Finding comfort in games is what’s drawn me to them the most this year. Which is why I’ve turned obsessively toward the types of games that exude friendliness. I’ve found this most in the nostalgic charm and childlike wonder of (mostly) vintage Nintendo games. Gone is my interest in the new and buzzworthy; I’m here to revisit the kindly faces I can find on my Switch.
And it doesn’t matter if you have pre-established nostalgia for the halcyon days of simple, E-for-Everyone-rated Nintendo games or not. In the same way that Nintendo’s small-town-life simulation game Animal Crossing found mass appeal earlier this year for its coziness, these games promise morally uncomplicated fun from the onset. They’re good for anyone who’s craved some virtual, pleasant, joyous worlds to escape to.

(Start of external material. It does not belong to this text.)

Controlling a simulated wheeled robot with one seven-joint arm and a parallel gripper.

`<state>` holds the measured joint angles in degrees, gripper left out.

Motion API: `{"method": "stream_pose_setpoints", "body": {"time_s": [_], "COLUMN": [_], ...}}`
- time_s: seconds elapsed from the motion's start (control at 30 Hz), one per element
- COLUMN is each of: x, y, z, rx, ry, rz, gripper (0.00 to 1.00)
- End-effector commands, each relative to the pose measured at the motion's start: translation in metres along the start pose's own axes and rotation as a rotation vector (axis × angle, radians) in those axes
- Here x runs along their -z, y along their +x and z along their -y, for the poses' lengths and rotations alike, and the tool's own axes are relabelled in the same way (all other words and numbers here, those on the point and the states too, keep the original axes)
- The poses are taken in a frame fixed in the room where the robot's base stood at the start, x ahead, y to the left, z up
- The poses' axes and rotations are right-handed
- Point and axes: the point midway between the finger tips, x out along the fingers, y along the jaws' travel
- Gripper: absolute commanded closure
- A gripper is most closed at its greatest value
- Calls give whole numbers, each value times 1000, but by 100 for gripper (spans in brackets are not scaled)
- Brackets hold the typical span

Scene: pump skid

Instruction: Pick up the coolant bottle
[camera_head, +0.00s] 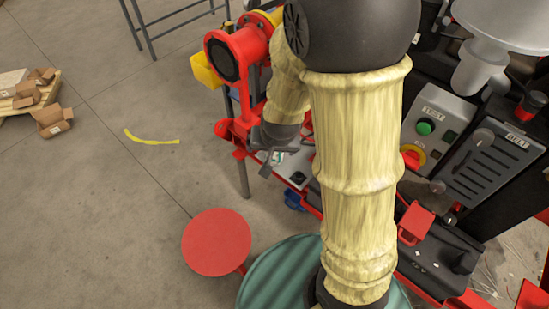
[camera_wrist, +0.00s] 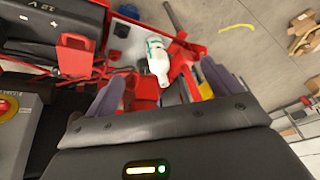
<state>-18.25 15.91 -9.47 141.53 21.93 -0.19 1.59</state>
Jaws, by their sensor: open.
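The coolant bottle (camera_wrist: 157,62), white with a green label, shows in the wrist view between the two grey fingers of my gripper (camera_wrist: 163,76). The fingers are apart, one on each side of the bottle in the picture, and I see no contact. How far the bottle lies beyond the fingertips I cannot tell.
Red skid parts (camera_wrist: 187,62) stand close beside the bottle. A panel with a green button (camera_head: 425,128) and a dark switch box (camera_head: 490,162) stand at right. A round red plate (camera_head: 217,242) is at the front. The floor at left is mostly clear, with a yellow strip (camera_head: 152,138).

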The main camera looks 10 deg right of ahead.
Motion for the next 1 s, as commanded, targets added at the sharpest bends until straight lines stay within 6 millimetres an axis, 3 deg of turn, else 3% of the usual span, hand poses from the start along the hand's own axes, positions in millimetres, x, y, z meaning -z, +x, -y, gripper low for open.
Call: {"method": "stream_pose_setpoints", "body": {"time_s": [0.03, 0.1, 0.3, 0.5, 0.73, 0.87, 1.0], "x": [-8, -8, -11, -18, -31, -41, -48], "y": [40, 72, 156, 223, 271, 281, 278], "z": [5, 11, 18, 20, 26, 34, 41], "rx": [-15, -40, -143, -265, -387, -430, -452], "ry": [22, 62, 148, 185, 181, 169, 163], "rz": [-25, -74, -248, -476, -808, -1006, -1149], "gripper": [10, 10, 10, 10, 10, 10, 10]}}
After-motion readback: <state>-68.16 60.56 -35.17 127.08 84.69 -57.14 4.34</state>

This harkens back to Amanda Hess’s feelings at the beginning of lockdown in the US — nearly seven months ago, for those counting.
The handling of the situation globally has been fraught with anxiety. In the US, it’s a complete shitshow. I can’t take my eyes off of the news. Email newsletters pile up in my inbox — two from The New York Times, one from Vox, one from Apple News, and Dave Pell’s NextDraft to add some levity and (surprisingly) reality to the avalanche nay cavalcade of bad news. Even tech focused newsletters from Ben Thompson, Casey Newton, and Dieter Bohn ring with a tinge foreboding. OK, more than a tinge.

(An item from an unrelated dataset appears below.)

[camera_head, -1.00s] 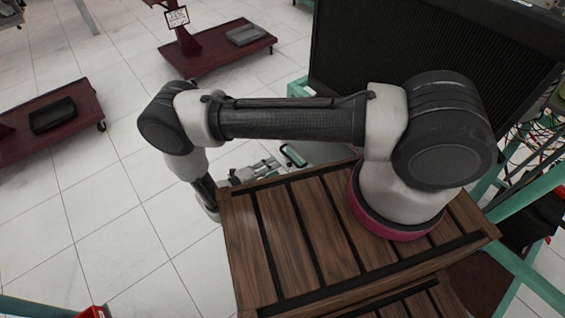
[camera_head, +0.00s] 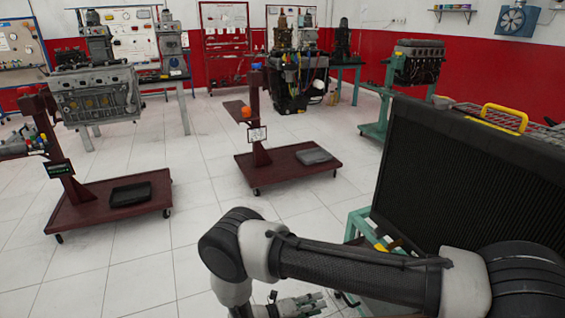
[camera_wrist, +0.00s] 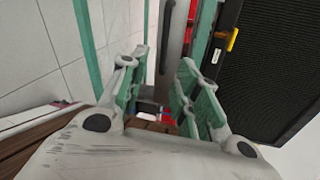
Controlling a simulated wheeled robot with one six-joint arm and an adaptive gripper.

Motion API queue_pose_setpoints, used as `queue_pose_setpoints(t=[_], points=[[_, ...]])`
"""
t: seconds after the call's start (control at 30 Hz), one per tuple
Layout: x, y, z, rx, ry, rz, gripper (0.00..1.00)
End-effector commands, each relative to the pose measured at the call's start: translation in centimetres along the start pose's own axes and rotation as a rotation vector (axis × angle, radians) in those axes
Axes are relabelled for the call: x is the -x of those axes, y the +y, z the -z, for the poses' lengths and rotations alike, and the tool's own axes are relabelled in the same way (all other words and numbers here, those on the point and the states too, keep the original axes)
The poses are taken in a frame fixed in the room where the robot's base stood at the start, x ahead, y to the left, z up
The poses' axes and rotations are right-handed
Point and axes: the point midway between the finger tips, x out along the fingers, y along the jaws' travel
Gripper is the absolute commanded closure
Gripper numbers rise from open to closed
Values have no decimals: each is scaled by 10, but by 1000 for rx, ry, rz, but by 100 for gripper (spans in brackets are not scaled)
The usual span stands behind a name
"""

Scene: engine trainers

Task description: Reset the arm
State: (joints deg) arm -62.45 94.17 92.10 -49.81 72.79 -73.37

Every day feels the same. Whether I’m trying to navigate corporate bureaucracy, social unrest, brain chemistry, or electrical wiring — there’s lots of home improvement going on in the Starr Household these days — every day feels the same. I miss my friends. I miss my family. I miss my co-workers. Thank every otherworldly being that my wife and I pair like chocolate and peanut butter. She’s my saving grace.
Yes, I have distractions. We watch great TV like Watchmen, Seinfeld, and Ted Lasso. We cook together, clean together, and decorate together. We have it as good as it gets. Solitarily, I work on remotely recorded ’90s covers with a group of dudes (less often than I should be) and I’m in a book club.

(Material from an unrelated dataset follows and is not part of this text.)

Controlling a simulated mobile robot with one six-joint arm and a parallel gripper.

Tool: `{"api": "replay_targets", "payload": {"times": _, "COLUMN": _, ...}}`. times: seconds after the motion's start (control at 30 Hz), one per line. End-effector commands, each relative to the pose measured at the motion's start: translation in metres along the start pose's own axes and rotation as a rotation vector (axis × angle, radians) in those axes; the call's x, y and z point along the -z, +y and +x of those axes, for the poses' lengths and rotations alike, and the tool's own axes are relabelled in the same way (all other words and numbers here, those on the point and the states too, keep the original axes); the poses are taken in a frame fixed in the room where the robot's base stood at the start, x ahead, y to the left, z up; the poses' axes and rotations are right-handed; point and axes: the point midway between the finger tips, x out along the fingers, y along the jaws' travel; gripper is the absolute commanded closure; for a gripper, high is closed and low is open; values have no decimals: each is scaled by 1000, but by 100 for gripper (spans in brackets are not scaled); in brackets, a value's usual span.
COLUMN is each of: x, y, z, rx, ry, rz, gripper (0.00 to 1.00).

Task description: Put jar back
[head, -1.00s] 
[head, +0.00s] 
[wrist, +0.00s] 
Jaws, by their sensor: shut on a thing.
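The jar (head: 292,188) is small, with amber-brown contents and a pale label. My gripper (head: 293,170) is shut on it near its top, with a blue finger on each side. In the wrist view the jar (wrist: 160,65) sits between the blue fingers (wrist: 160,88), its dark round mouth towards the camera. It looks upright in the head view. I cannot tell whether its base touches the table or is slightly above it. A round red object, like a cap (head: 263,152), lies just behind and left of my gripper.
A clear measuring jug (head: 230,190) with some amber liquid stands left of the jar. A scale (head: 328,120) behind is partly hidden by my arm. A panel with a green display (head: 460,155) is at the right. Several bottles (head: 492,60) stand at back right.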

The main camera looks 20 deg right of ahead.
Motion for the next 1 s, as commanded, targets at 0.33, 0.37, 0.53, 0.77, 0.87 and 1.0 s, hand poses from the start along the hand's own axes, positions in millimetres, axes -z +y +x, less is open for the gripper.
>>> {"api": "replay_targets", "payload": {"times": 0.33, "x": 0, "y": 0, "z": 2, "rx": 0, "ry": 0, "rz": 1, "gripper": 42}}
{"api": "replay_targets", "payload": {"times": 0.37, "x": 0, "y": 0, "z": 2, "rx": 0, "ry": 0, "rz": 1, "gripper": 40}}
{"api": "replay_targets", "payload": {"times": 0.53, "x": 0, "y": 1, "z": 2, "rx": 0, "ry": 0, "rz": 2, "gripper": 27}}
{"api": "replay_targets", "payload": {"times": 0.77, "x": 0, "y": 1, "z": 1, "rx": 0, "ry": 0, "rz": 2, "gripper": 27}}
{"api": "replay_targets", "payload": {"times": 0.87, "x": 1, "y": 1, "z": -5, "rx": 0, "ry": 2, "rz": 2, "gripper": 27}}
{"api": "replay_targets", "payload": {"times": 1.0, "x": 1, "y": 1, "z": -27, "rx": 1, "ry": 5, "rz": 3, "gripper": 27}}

But in the flood of bad news and rip current of quarantine space-time, I find great serenity wading deep in the waters of childhood comforts. The latest of which is Super Mario 3D All-Stars.
There are better sources to explain the strengths and weaknesses of Super Mario 64, Super Mario Sunshine, and Super Mario Galaxy. After much consideration, I don’t aim to do that on Zero Counts. What I will say is that Super Mario 64 is my You’ve Got Mail. If you’re my wife or have a fondness for bouquets of newly sharpened pencils, you get it. That’s a big deal.
This is a long way of saying that I agree with Allegra — vintage Nintendo games are good vibes.